## [Given task]
Each line that follows is to be retyped exactly.

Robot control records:
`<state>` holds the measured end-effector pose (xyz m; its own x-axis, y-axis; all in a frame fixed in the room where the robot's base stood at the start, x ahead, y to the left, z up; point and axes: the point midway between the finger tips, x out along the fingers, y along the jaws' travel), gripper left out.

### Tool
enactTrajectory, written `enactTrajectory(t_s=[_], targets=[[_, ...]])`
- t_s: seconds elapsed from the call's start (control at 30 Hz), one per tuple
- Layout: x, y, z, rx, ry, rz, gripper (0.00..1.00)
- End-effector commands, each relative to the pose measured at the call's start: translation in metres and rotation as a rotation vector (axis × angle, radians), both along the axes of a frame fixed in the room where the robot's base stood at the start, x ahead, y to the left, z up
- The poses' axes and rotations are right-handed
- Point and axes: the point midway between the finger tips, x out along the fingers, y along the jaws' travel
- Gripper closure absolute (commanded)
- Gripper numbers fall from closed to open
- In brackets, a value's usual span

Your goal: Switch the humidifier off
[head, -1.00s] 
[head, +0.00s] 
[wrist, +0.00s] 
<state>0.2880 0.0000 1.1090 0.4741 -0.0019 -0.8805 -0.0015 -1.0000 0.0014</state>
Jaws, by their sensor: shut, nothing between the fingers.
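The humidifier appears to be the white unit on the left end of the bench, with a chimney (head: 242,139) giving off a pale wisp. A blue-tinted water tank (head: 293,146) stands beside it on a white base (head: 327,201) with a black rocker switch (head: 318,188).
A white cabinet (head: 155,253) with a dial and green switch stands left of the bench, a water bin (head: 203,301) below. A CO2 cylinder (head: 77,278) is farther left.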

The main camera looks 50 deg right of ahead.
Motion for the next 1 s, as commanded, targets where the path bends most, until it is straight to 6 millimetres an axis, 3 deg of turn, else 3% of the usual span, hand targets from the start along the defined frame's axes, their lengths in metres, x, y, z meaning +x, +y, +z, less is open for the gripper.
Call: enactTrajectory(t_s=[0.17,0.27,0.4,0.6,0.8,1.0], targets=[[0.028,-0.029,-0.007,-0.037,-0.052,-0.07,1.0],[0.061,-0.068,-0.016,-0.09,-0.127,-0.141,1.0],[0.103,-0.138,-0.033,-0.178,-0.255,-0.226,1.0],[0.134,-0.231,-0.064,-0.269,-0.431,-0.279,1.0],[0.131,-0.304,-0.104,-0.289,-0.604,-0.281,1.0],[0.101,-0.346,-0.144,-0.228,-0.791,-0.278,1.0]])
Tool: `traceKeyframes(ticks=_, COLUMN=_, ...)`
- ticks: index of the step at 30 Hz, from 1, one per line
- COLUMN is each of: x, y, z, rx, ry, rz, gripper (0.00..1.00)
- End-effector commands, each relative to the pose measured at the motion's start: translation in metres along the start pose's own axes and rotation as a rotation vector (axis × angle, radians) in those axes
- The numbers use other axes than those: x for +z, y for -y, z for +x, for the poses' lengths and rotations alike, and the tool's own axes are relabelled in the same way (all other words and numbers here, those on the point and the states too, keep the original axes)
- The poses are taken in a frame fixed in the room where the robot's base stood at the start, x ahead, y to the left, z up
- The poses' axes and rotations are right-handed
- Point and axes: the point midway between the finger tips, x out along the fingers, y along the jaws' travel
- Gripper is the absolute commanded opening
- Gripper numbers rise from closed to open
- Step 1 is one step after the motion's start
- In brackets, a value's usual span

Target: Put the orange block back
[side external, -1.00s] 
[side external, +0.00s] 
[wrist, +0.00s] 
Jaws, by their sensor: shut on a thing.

## [Exercise result]
`<state>` holds the measured end-effector pose (xyz m; its own x-axis, y-axis; all in a frame fixed in the room where the robot's base stood at the start, x ahead, y to the left, z up; point and axes: the point midway between the finger tips, x out along the fingers, y along the jaws' travel), gripper left out.

### Tool
enactTrajectory, written `enactTrajectory(t_s=[_], targets=[[_, ...]])`
- t_s: seconds elapsed from the call's start (control at 30 Hz), one per tuple
- Layout: x, y, z, rx, ry, rz, gripper (0.00..1.00)
- End-effector commands, each relative to the pose measured at the call's start: translation in metres and rotation as a rotation vector (axis × angle, radians), both along the axes of a frame fixed in the room where the robot's base stood at the start, x ahead, y to the left, z up
- The poses' axes and rotations are right-handed
- Point and axes: the point midway between the finger tips, x out along the fingers, y along the jaws' travel
- Gripper closure absolute (commanded)
- Gripper numbers fall from closed to open
- In brackets, a value's usual span

Your goal: Switch the humidifier off
[head, -1.00s] 
[head, +0.00s] 
[wrist, +0.00s] 
<state>0.2880 0.0000 1.1090 0.4741 -0.0019 -0.8805 -0.0015 -1.0000 0.0014</state>
Jaws, by their sensor: shut, nothing between the fingers.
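The humidifier appears to be the white unit on the left end of the bench, with a chimney (head: 242,139) giving off a pale wisp. A blue-tinted water tank (head: 293,146) stands beside it on a white base (head: 327,201) with a black rocker switch (head: 318,188).
A white cabinet (head: 155,253) with a dial and green switch stands left of the bench, a water bin (head: 203,301) below. A CO2 cylinder (head: 77,278) is farther left.

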The main camera looks 50 deg right of ahead.
Motion for the next 1 s, as commanded, targets where the path bends most, until it is straight to 6 millimetres an axis, 3 deg of turn, else 3% of the usual span, hand targets from the start along the defined frame's axes, their lengths in metres, x, y, z meaning +x, +y, +z, less is open for the gripper.
Call: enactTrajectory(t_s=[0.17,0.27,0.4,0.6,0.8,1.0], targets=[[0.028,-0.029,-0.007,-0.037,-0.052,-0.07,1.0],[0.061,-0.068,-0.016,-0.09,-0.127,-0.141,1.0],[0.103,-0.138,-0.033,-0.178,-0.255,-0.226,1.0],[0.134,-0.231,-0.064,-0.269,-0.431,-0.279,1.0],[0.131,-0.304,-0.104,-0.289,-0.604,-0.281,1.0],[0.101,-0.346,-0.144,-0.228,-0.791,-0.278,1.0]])
Tool: `traceKeyframes(ticks=_, COLUMN=_, ...)`
- ticks: index of the step at 30 Hz, from 1, one per line
- COLUMN is each of: x, y, z, rx, ry, rz, gripper (0.00..1.00)
- End-effector commands, each relative to the pose measured at the motion's start: translation in metres along the start pose's own axes and rotation as a rotation vector (axis × angle, radians) in those axes
- The numbers use other axes than those: x for +z, y for -y, z for +x, for the poses' lengths and rotations alike, and the tool's own axes are relabelled in the same way (all other words and numbers here, those on the point and the states too, keep the original axes)
- The poses are taken in a frame fixed in the room where the robot's base stood at the start, x ahead, y to the left, z up
- The poses' axes and rotations are right-handed
- Point and axes: the point midway between the finger tips, x out along the fingers, y along the jaws' travel
- Gripper is the absolute commanded opening
- Gripper numbers rise from closed to open
- Step 1 is one step after the motion's start
- In brackets, a value's usual span

Target: Put the orange block back
[side external, -1.00s] 
[side external, +0.00s] 
[wrist, +0.00s] 
Jaws, by their sensor: shut on a thing.

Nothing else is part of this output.